▶ [Goal]:
Copy only what lies from the line containing "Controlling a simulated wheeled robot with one" through the line containing "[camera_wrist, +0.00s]" in the entries below, keeping both end lines exact and dropping every picture.
--- START OF Data for this task ---
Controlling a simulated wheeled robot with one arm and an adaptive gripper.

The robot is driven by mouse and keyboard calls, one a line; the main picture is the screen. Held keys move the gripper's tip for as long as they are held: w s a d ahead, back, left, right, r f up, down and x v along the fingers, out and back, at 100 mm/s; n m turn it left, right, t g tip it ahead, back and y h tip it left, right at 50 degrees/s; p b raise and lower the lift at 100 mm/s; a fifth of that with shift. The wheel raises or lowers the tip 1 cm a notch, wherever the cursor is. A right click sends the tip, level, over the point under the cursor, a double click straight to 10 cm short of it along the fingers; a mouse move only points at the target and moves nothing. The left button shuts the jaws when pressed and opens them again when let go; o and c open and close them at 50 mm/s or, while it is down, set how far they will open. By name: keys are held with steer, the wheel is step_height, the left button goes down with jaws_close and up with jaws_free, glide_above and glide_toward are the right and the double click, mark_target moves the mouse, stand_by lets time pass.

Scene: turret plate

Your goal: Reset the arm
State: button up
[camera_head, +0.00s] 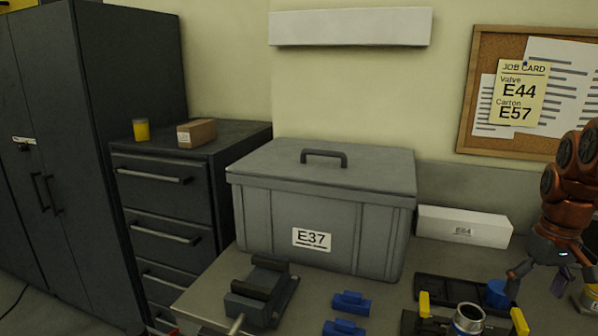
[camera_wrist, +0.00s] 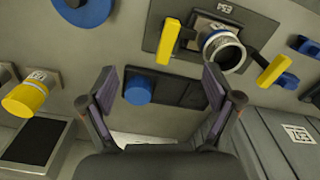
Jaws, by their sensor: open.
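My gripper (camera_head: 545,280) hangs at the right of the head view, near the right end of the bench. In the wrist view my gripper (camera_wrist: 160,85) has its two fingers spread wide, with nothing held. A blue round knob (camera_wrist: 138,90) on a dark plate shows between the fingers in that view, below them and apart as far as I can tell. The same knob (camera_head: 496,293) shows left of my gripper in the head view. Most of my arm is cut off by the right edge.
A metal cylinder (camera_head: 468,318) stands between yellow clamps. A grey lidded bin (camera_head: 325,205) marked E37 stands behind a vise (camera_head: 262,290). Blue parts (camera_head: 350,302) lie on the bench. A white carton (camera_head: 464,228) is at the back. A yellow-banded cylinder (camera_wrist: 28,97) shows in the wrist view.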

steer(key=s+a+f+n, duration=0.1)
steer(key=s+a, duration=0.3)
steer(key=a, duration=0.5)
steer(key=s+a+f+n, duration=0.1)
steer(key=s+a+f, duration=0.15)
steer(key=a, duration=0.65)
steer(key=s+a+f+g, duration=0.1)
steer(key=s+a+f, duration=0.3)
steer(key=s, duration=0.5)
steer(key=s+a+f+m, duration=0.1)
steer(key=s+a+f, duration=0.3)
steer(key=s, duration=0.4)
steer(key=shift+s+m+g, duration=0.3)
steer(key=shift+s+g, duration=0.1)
--- END OF Data for this task ---
--- START OF Data for this task ---
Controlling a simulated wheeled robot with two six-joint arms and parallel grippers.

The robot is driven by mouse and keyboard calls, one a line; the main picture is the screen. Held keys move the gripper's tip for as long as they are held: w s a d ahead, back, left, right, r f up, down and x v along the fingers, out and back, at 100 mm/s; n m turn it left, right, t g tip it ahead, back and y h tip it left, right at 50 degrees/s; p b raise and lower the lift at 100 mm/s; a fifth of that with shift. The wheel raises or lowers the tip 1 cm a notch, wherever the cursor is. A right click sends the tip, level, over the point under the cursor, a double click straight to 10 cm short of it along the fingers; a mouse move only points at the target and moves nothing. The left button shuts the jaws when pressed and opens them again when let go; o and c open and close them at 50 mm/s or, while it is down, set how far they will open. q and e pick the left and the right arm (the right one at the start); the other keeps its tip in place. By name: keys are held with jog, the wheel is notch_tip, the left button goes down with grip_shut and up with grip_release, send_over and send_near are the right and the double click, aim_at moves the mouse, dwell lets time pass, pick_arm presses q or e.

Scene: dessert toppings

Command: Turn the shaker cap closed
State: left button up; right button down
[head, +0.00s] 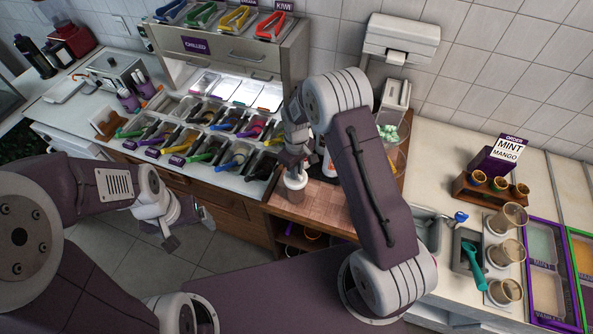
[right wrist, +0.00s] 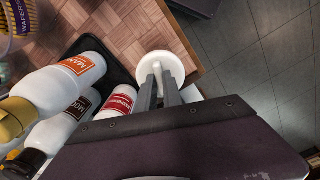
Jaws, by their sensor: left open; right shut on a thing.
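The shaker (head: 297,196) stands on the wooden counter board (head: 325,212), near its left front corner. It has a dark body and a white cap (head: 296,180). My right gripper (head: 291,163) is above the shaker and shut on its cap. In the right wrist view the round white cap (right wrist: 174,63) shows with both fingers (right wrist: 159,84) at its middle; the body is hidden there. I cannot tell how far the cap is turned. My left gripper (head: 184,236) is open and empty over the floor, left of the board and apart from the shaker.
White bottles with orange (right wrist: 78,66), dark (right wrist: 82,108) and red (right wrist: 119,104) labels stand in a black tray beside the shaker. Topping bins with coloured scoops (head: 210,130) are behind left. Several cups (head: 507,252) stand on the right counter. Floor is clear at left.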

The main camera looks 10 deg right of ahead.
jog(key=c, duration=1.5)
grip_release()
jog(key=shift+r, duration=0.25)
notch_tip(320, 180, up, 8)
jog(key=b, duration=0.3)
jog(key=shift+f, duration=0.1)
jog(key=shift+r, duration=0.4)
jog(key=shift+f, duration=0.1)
--- END OF Data for this task ---
▶ [Solution]:
Controlling a simulated wheeled robot with one arm and an adaptive gripper.

The robot is driven by mouse and keyboard calls, one a line; the main picture is the screen. Held keys move the gripper's tip for as long as they are held: w s a d ahead, back, left, right, r f up, down and x v along the fingers, out and back, at 100 mm/s; n m turn it left, right, t g tip it ahead, back and y h tip it left, right at 50 degrees/s; p b raise and lower the lift at 100 mm/s; a fifth of that with shift. The wheel raises or lowers the tip 1 cm a notch, wherever the cursor is. A right click sends the tip, level, over the point under the cursor, a double click straight to 10 cm short of it along the fingers; a mouse move only points at the target and moves nothing. The left button shuts the jaws when pressed and opens them again when let go; o and c open and close them at 50 mm/s or, while it is down, set how far they will open. By name: keys are held with steer, the wheel is step_height, the left button goes down with jaws_close and up with jaws_free, glide_above and glide_toward are the right and the double click, mark_target moves the mouse, stand_by lets time pass.

Scene: turret plate

Your goal: Reset the arm
State: button up
[camera_head, +0.00s] 
[camera_wrist, +0.00s] 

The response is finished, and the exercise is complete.